Un projet un peu fou (et complètement génial) : distiller du whisky dans un bunker
L’histoire commence en 2017 avec Jean-Philippe Ballanger, un entrepreneur, passionné de wisky, qui rêve de faire rayonner Bordeaux autrement. Et pas question de faire un whisky “inspiré de”, non : il veut du local, du vrai, du bordelais pur jus (ou pur malt, en l’occurrence). Son idée un peu folle ? Transformer un immense bunker militaire, construit entre 1941 et 1943, en chai de vieillissement pour whisky.

Le lieu est impressionnant : 20 mètres de haut, des murs de 6 mètres d’épaisseur, une ambiance un peu mystique… mais parfaite pour faire vieillir de l’alcool dans des conditions stables. Il faudra deux mois rien que pour ouvrir la porte, mais le 6 septembre 2017, le chai est prêt. Et fin 2020, Moon Harbour sort son tout premier whisky.
Une production artisanale et locale
Moon Harbour, c’est avant tout une distillerie locale et artisanale. L’orge utilisée vient de Saint-Jean-D’Illac et de l’île de Patiras, dans l’estuaire de la Gironde.

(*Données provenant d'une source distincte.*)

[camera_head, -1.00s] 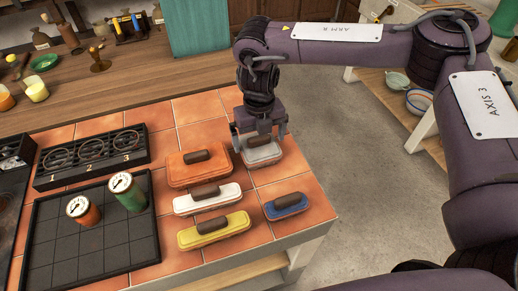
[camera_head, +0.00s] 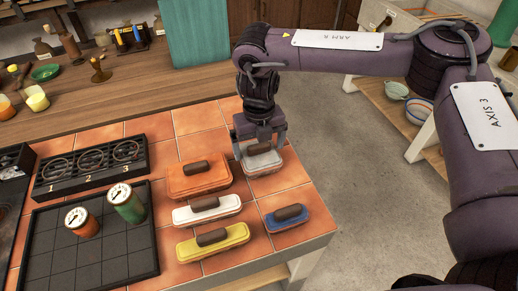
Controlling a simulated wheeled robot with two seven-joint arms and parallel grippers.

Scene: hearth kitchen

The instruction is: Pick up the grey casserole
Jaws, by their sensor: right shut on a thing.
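The grey casserole (camera_head: 264,164) has a pale grey lid and a dark brown handle. It is at the back right of the tiled counter, right of the orange casserole. My right gripper (camera_head: 260,146) comes down over it from above and is shut on it at the lid's handle. The fingers hide part of the handle and the back of the lid. I cannot tell whether the casserole is clear of the tiles. My left gripper is not in view.
Near it are an orange casserole (camera_head: 193,187), a white one (camera_head: 220,210), a yellow one (camera_head: 230,242) and a blue one (camera_head: 304,217). A black tray (camera_head: 97,257) with two gauge canisters lies left. Bare tiles are behind.

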Elle est ensuite maltée, c’est-à-dire humidifiée et germée pour transformer ses amidons en sucres fermentescibles. C’est ce qu’on appelle l’orge maltée, la base du fameux single malt (un whisky produit dans une seule distillerie, uniquement à partir d’orge).

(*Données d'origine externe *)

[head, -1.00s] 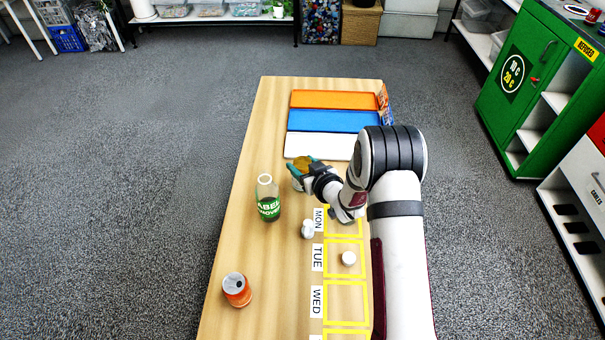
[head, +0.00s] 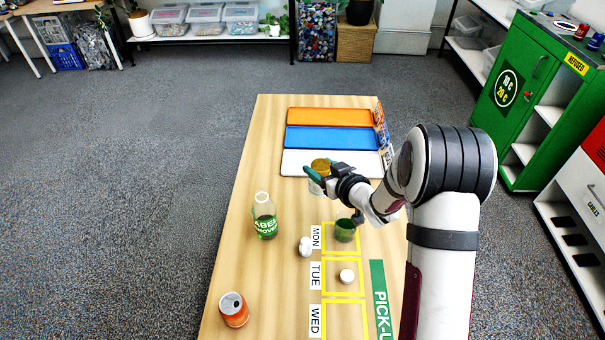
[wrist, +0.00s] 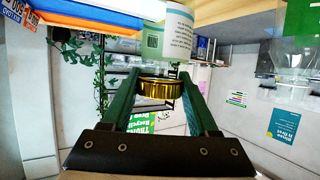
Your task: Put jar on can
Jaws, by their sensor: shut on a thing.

L’eau ? Elle vient de Bordeaux aussi ! Mais attention, pas n’importe comment : elle est filtrée, adoucie, osmosée pour qu’elle soit parfaitement pure. Ensuite, elle est chauffée à 80 °C et mélangée à 850 kg de malt dans une cuve contenant 4 000 litres d’eau. Ce processus, appelé brassage ou empâtage, dure 4 à 5 heures. Il permet de libérer les sucres qu’on va ensuite faire fermenter.
Puis direction la cuve de fermentation, où des levures sont ajoutées pour transformer les sucres en alcool, sans aucun autre ingrédient : ici, pas d’arômes ajoutés, pas d’additifs. Après 2 à 3 jours, le moût titre environ 7 % d’alcool. Il est temps de passer à la distillation.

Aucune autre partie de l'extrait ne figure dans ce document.